L’extraordinaire batteur mexicain Antonio Sanchez qui l’accompagne a réalisé ce disque sans utiliser les couleurs latines de ses fûts. Cet habituel expert des sonorités métissées a renoncé à cette touche, afin de s’immerger totalement dans l’univers jazz moderne du leader. Le raffinement est au maximum lorsqu’on pénètre dans le « spécial batterie » à la fin de la valse « Cactus Dance ». La douce frénésie des baguettes sur les peaux est développée par une énergie toute intérieure. Scott Colley est en quête d’exactitude. Le temps est pour ce contrebassiste de 44 ans une obsession, sans enlever la spontanéité du dialogue avec le batteur. A eux deux se combine une machination en perpétuel mouvement. Malgré quelques « fades » malvenus, plusieurs titres du disque nous ramènent aux grands classiques du trio et à l’influence qu’ils apportent à Manuel. Un hommage à Keith Jarrett en passant par « So tender », façon Rocheman.

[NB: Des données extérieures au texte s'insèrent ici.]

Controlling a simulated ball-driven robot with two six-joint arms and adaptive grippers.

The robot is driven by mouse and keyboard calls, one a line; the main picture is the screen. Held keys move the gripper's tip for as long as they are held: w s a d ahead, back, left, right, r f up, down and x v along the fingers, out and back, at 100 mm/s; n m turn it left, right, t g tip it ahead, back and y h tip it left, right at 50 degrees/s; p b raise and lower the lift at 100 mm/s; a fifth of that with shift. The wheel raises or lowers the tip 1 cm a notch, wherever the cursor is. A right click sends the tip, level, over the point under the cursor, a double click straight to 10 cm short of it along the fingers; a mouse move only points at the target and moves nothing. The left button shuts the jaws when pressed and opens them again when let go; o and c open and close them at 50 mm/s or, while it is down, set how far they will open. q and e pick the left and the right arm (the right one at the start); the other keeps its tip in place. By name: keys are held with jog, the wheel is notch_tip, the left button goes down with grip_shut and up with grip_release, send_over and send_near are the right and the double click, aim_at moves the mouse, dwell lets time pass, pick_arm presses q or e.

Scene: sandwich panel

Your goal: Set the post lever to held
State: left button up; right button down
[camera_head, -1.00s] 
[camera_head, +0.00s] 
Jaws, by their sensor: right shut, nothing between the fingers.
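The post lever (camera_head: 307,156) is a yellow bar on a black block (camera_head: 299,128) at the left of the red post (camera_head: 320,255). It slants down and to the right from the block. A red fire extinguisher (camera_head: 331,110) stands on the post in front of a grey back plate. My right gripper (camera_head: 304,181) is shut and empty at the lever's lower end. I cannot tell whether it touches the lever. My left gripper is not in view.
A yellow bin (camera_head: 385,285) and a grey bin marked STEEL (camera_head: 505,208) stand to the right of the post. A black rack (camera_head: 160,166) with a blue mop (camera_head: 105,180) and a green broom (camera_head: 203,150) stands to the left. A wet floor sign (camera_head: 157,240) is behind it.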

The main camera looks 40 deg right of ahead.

N’oublions pas « Comrad Conrad » aussi, pièce magique à l’esthétique Evansienne où Manuel après son intro solo est rejoint par les deux musiciens nord-américains, donnant eux aussi leur majestueux hommage au trio légendaire de Scott Lafaro et Paul Motian. Pour terminer cette ballade des souvenirs, notons aussi ce double-hommage avec « I love you », enregistré avec 2 points de vue rythmique différent. Le jeu des blagues se termine dans la bonne humeur de la nostalgie. Une nostalgie amoureusement joueuse.